The streets are narrow and mostly one way. There are fruit and vegetable markets every morning. There are tons of fountains, all different with different important histories. There are sidewalk cafes All over the place. Even more than Paris, I'm sure. I see old men sitting outside with serious moustaches and eating chunks of bread with cheese and a bottle of wine within arms reach.

And I've got orientation tomorrow at 9 a.m. so I'm actually going to cut this post super short. But the next one will be worth it, I promise!

Saturday, June 13, 2009

Tiny Bit.

So Paris. Barcelona. Aix.

I'm in Aix-en-Provence.

This is the last stretch. 44 days till I fly home.
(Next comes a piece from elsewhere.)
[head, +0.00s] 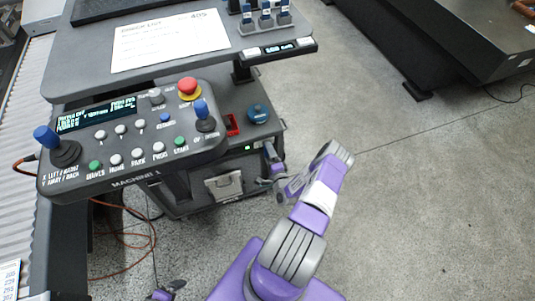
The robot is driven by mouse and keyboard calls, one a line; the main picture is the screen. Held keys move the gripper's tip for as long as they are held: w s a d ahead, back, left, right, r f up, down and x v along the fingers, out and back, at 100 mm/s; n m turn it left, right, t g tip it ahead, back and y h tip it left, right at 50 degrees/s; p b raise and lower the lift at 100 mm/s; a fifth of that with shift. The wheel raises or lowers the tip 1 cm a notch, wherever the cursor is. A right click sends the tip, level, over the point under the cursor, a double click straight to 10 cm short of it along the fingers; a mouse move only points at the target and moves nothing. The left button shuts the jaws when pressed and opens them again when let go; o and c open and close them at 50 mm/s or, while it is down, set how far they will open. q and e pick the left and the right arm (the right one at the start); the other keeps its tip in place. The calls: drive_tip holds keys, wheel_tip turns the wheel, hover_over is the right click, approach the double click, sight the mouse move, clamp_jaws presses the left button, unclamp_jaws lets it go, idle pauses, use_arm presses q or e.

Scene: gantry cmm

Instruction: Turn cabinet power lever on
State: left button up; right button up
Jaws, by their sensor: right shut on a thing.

But this is home until then. I've got some French parents and an American sister. Those are a few things I've never had before.

Quick bulleted bits about Aix and my new life here:

- I love Aix-en-Provence.
- It's a bit like Oxford in the sense that it's Old and Beautiful.
- There are tons of fountains.
- And there are cobble stones.
- My mother is beautiful and friendly, much like my real mother. And she's got dark hair, too.
- The doors are majestic.
- My home is from the middle ages.
- I get the 4th floor room with my own bathroom.
- There are 41 spiraled stair steps to the top floor, which is my bedroom.
- And I've got a full sized bed.
- There is art throughout the whole house.
- We have a cat named Millie.
- My window looks out over the street and much like at Oxford I cannot help but gaze out of it every 45 seconds. I watch all the people walk by and they just don't know.
- I was nervous but not anymore.
- I'm living in a house older than my country.
- I have a gabled window.
- I'm happy to be settled for the next 6 weeks.


I'm so tired. PS. Salsa dancing in Barcelona is incredible.

Thursday, June 11, 2009

Listen to the Song "Gypsy Melodies" by The Snake, The Cross, The Crown

June 10

What can I even begin to say? You have no idea. I have no idea. All of Santorini and Paris have no idea, either. Did we find Atlantis? Yeah, it’s that big dark spot just off of that beach somewhere that direction, Lori said as we stood on the edge of a cliff watching the sun set. Mystery solved. Everyone chill. Let’s go to the beach.

Santorini is…one of the best things about traveling. It was one of the most fun and most memorable parts of the trip so far. It’s definitely in the top 25, at least.

It’s been a while since Santorini Island, it seems. So how bout some highlights? The hostel was so cheap and so awesome. It was seven euros a night. It was 2 minutes from the beach. It was full of Australians and Canadians and some Americans. There was a 24-hour bakery just down the street where nothing was over 2 euros. There was a beach about 2 minutes from the hostel. There was beach service at a lot of the restaurants. The beach was less than a two minute walk from the hostel.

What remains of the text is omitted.